[DATASET CONTENT]
========

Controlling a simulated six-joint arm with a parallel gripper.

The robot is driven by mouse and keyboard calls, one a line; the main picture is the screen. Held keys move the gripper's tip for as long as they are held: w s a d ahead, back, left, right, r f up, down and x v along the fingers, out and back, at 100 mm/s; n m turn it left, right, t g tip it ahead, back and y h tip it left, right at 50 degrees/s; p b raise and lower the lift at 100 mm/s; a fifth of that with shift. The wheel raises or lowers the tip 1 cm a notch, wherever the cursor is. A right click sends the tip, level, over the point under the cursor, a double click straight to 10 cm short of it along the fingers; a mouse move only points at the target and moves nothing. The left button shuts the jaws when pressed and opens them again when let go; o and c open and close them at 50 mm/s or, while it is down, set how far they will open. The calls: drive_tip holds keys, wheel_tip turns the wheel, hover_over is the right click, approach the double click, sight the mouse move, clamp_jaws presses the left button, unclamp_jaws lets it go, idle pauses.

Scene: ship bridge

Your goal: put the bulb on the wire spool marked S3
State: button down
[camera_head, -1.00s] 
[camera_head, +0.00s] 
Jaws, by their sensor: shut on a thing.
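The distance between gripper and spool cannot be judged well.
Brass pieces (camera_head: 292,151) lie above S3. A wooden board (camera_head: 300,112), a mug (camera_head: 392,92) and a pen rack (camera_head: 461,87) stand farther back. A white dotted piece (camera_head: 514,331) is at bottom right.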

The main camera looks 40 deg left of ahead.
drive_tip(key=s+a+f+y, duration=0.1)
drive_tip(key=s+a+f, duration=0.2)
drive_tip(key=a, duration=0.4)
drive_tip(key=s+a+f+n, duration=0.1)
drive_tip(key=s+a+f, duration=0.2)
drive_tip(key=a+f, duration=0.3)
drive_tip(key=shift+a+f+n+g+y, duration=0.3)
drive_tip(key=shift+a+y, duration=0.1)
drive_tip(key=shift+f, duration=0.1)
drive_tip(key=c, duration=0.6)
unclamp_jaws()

========

[WHAT THE TASK ASKS]
Would you give again, word for word, every line from the one with "State: button down" through the final line of the listing above?

[OUTPUT OF THE TASK]
State: button down
[camera_head, -1.00s] 
[camera_head, +0.00s] 
Jaws, by their sensor: shut on a thing.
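The distance between gripper and spool cannot be judged well.
Brass pieces (camera_head: 292,151) lie above S3. A wooden board (camera_head: 300,112), a mug (camera_head: 392,92) and a pen rack (camera_head: 461,87) stand farther back. A white dotted piece (camera_head: 514,331) is at bottom right.

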The main camera looks 40 deg left of ahead.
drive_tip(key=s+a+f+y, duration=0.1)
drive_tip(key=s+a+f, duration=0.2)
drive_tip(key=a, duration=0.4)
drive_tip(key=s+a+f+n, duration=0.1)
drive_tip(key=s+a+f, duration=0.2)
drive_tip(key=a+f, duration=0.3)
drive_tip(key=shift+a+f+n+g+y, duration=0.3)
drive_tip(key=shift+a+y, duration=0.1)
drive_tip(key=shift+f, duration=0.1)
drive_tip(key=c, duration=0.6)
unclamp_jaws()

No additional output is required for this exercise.